ISTAMBUL : Le ministre russe des Affaires étrangères, Sergueï Lavrov, est attendu en Turquie lundi, jour du troisième anniversaire du déclenchement de l'invasion russe de l'Ukraine, ont annoncé dimanche des sources diplomatiques turques.

M. Lavrov doit s'entretenir à Ankara avec son homologue turc Hakan Fidan, ont indiqué ces mêmes sources, précisant que les deux hommes discuteraient notamment d'une solution au conflit ukrainien.

Dimanche, la porte-parole de la diplomatie russe, Maria Zakharova, a confirmé à l'agence Tass qu'une délégation menée par Sergueï Lavrov devait se rendre prochainement en Turquie pour y discuter d'« un large éventail de sujets ».

La Turquie, membre de l'OTAN, souhaite jouer un rôle de premier plan dans la fin des hostilités, comme elle avait tenté de le faire en mars 2022 en accueillant par deux fois des négociations directes entre Moscou et Kiev.

Mardi, en recevant son homologue ukrainien Volodymyr Zelensky, le président turc Recep Tayyip Erdogan a de nouveau affirmé que son pays serait un « hôte idéal » pour des pourparlers sur l'Ukraine associant Moscou, Kiev et Washington.

Toutefois, ces dernières semaines, Moscou et Washington ont entamé un dialogue direct, alors que les relations se réchauffent entre Donald Trump et Vladimir Poutine.

Mardi, Russes et Américains se sont rencontrés en Arabie saoudite pour entamer le rétablissement de leurs relations, une réunion dénoncée par Volodymyr Zelensky qui redoute un accord sur l'Ukraine à leur insu.

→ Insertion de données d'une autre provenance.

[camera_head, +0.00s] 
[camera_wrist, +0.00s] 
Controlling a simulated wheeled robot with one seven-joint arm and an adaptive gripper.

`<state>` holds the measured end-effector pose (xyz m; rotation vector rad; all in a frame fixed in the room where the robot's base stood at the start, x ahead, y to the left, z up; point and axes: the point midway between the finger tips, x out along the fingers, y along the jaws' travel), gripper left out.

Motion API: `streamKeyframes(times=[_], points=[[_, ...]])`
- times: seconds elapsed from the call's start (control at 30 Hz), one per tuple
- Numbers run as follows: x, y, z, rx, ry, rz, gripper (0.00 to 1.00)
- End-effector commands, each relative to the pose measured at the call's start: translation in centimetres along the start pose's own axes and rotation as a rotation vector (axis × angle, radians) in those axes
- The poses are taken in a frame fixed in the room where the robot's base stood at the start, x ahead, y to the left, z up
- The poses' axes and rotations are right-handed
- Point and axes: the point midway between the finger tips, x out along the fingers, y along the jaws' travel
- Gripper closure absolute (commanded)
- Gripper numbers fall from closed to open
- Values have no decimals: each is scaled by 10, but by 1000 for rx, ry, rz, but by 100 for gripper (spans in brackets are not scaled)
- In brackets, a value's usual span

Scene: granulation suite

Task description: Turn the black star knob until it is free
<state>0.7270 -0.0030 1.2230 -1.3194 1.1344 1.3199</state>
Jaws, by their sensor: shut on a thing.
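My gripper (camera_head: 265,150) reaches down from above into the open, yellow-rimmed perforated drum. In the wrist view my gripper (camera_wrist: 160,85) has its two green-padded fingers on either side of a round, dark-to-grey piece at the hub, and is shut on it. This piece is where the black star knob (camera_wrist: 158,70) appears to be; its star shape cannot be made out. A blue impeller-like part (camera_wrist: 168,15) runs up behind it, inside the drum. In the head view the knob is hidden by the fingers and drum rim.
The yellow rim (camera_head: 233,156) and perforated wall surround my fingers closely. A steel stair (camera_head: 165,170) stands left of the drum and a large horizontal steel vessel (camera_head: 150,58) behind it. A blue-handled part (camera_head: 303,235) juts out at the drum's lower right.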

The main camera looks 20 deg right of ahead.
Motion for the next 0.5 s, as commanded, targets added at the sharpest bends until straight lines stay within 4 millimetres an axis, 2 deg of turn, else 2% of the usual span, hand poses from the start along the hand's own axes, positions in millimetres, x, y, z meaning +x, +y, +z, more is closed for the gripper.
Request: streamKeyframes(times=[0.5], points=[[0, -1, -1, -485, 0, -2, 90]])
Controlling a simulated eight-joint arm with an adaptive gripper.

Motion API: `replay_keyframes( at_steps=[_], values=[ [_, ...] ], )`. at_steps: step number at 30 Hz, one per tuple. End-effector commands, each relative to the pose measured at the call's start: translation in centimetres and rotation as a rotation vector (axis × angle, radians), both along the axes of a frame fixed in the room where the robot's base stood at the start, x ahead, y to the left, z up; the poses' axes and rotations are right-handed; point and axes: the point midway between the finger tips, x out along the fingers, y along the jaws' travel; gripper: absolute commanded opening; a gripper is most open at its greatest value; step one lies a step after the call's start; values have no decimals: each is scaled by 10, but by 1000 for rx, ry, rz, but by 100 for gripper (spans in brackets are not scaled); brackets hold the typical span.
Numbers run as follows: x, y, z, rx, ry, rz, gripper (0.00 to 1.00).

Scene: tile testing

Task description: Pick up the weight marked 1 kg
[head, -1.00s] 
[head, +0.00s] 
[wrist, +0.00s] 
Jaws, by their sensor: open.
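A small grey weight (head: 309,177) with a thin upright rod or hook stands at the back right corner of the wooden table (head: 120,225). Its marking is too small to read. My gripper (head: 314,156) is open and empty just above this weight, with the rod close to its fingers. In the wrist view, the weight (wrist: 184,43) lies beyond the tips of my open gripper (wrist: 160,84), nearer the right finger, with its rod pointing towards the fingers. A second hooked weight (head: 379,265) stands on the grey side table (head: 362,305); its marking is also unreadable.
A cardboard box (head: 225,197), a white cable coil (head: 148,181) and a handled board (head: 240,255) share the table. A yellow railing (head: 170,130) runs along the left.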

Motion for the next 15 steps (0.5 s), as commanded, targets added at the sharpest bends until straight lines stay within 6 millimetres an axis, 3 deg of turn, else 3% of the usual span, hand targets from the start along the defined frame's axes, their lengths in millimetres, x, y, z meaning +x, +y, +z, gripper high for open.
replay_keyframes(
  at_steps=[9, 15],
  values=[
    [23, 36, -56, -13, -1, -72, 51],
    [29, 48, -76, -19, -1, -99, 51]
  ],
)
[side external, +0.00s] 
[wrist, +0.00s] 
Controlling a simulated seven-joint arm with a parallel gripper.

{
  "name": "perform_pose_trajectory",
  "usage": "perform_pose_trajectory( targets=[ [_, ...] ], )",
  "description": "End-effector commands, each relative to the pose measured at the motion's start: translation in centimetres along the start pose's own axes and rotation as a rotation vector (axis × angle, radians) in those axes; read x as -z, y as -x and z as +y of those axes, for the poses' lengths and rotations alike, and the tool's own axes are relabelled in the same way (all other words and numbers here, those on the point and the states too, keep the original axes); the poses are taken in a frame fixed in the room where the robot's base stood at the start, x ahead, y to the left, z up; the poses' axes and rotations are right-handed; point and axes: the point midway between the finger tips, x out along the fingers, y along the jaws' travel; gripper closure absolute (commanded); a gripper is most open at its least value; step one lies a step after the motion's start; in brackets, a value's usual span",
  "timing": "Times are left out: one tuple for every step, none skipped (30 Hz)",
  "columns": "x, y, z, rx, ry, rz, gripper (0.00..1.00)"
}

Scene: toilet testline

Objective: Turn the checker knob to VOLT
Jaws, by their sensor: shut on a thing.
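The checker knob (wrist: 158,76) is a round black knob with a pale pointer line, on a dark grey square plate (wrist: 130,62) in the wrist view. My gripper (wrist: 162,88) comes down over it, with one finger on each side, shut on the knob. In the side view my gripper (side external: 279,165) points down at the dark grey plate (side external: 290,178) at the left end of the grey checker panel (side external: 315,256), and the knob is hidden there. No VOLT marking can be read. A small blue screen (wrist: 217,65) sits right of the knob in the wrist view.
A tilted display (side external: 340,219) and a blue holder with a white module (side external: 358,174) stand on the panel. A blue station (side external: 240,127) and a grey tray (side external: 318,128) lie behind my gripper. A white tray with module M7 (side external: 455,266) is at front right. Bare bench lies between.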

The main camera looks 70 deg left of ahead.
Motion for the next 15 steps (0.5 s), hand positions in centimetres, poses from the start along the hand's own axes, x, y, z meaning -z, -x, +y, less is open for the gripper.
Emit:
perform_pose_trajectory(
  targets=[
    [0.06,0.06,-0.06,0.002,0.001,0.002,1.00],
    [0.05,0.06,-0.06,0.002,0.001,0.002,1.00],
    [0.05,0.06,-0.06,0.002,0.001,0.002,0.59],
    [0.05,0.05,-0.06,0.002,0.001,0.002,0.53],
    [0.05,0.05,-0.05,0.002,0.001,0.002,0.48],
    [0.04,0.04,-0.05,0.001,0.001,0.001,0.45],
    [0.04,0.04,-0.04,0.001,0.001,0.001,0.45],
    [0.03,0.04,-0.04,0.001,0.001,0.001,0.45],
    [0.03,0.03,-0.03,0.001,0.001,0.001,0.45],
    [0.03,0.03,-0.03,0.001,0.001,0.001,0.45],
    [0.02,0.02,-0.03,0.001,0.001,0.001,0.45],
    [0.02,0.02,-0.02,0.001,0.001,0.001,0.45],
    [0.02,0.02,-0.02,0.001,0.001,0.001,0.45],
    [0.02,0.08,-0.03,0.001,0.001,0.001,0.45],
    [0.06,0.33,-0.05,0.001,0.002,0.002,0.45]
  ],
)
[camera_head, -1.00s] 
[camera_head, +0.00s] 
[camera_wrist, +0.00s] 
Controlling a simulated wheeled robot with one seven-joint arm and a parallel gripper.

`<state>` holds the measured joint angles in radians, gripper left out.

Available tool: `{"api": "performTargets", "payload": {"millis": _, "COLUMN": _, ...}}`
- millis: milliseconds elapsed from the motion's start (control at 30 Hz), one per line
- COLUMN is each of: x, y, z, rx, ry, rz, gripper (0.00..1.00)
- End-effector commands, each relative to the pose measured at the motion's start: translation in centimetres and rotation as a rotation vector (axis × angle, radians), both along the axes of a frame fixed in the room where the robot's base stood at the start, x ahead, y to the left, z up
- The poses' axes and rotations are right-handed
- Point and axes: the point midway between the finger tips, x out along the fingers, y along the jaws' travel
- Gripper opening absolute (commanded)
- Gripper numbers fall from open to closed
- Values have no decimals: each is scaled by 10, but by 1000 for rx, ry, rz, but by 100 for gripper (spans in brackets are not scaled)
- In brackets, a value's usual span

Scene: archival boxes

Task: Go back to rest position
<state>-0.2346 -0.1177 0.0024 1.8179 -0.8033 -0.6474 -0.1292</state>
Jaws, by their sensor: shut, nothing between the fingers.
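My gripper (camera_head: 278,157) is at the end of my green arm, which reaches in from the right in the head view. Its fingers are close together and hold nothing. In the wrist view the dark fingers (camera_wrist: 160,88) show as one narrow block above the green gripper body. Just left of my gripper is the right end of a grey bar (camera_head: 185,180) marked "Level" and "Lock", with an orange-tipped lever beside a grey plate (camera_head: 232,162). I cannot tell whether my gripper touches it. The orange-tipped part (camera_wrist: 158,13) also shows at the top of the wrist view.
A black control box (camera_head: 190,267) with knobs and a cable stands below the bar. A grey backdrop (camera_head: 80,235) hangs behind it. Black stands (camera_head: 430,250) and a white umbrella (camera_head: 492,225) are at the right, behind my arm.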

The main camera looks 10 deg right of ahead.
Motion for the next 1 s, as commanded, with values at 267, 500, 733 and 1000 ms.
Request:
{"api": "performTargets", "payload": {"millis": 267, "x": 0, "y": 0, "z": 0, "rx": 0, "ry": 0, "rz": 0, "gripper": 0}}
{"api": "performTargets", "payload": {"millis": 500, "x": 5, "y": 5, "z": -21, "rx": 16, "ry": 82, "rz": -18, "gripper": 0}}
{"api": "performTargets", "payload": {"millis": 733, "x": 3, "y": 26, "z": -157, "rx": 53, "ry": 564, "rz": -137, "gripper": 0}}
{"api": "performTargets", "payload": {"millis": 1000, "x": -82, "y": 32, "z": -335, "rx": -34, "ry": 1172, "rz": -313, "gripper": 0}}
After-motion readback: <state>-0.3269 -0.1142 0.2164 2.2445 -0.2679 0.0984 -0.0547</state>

M. Lavrov, dont la dernière visite en Turquie remonte à octobre, doit se rendre dans la foulée en Iran, un allié de la Russie.

La Turquie, qui est parvenue à maintenir ses liens avec Moscou et Kiev, fournit des drones de combat aux Ukrainiens mais n'a pas participé aux sanctions occidentales contre la Russie.

Ankara défend parallèlement l'intégrité territoriale de l'Ukraine et réclame la restitution de la Crimée du Sud, occupée par la Russie depuis 2014, au nom de la protection de la minorité tatare turcophone de cette péninsule.